Kin of Maguindanao massacre victims hit drug problem
MAGUINDANAO – Several individuals who attended the seventh anniversary of the Maguindanao massacre last Wednesday talked lengthily about the narcotics problem plaguing the country.
Among them was Maguindanao Gov. Esmael Mangudadatu, who lost his wife Genalyn in the incident.
Mangudadatu said the principal suspects would not have mercilessly killed the victims, including his wife, if they were not high on drugs.
The incident, which left 58 people dead, 32 of them journalists, was the country’s worst election-related violence ever, which happened almost six months before the May 2010 synchronized local and national elections.
Close relatives of the massacre suspects, among them incumbent local executives, have since been asserting the culprits were at the time using methamphetamine hydrochloride (shabu), distributed conveniently by drug rings in the province.
Genalyn was on her way to the old provincial capitol in Shariff Aguak to file for then Buluan vice mayor Mangudadatu his candidacy for provincial governor during the 2010 elections when she and her companions were flagged down in Barangay Masalay in Ampatuan town by gunmen led by Andal Ampatuan Jr., an aspirant for the same elective post.
The convoy of the massacre victims was herded to a hinterland in Sitio Salman, west of Barangay Masalay, where the killers felled them one after another using assault rifles and K-3 machineguns.
Mangudadatu was to challenge then the candidacy for governor of Ampatuan, scion of the once feared clan that ruled the province with absolute intolerance for political opposition.
Ampatuan was arrested and detained four days after the incident, denying him the chance to pursue his bid for the gubernatorial post of Maguindanao.
“The proliferation of shabu in Maguindanao at that time was unhampered because no one from among our provincial leaders lifted a finger to address the problem,” said a municipal councilor who requested anonymity for fear of reprisals.
Also present in the commemoration of the massacre was lawyer Nena Santos, a counsel to the families of the victims.
Mangudadatu and Santos separately told reporters they are optimistic the Quezon City Regional Trial Court Branch 221, which is litigating the massacre case, can hand down a verdict within the term of President Duterte.
No fewer than 10 witnesses to the massacre have either been killed or have mysteriously disappeared in the past seven years.
A suspect-turned-state witness, Sukarno Badal, who personally saw how the victims were slaughtered, told reporters last year he had lingering illnesses and was worried he might die waiting for a decision on the case.
“If I am gone, all the affidavits I executed will become weak. The case must proceed while I am still around to talk openly in the court about what I saw that day,” Badal then said.
Badal had also lamented the mysterious disappearance of his relatives and the murder of two more in attacks he believes were related to his having volunteered to testify in court.
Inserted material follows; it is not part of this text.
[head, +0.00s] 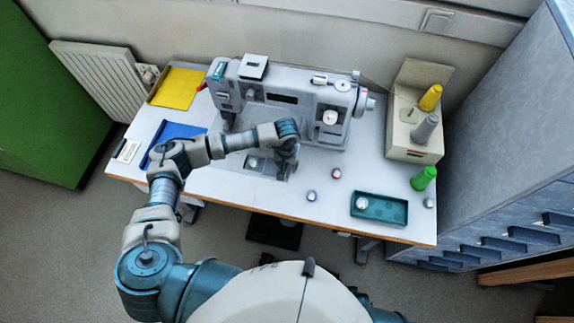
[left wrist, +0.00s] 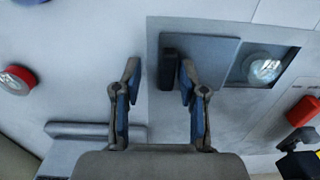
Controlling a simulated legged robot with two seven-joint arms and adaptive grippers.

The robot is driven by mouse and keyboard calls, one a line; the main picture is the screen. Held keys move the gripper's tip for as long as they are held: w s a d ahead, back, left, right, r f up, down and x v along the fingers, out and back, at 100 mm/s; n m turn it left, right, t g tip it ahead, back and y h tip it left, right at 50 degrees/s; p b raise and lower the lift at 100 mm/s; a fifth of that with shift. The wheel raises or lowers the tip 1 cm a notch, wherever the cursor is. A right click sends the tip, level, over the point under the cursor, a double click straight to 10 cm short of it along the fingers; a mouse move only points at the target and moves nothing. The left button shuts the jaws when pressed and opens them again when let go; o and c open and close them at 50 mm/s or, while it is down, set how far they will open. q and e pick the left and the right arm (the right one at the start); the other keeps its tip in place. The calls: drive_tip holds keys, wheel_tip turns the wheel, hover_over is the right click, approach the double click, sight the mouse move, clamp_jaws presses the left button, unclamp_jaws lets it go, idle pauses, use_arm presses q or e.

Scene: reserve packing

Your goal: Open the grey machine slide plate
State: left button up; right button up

Mangudadatu said the slow progress in the case has not weakened his resolve to continue his clan’s quest for justice.
“I lost my wife and my two sisters, Farina and Eden, in that incident. Even so, we never took the law into our hands. We never resorted to retaliations even if our family comes from an ancient Maguindanaon noble warrior clan,” he said.
Among those yearning for a speedy resolution of the case is the now 83-year-old retired government university professor Marino Ridao Sr., who had served as councilor in Cotabato City for three consecutive terms.
Ridao, who lost his son Anthony in the massacre, said he wants to see a verdict before he dies. He is the oldest among relatives of those killed in the incident.
His slain son was not among the people the Ampatuans allegedly plotted to kill. Anthony was riding a car that tried to overtake the convoy of the victims, but got caught in the middle of the long line of vehicles the suspects stopped at a stretch of highway in Barangay Masalay.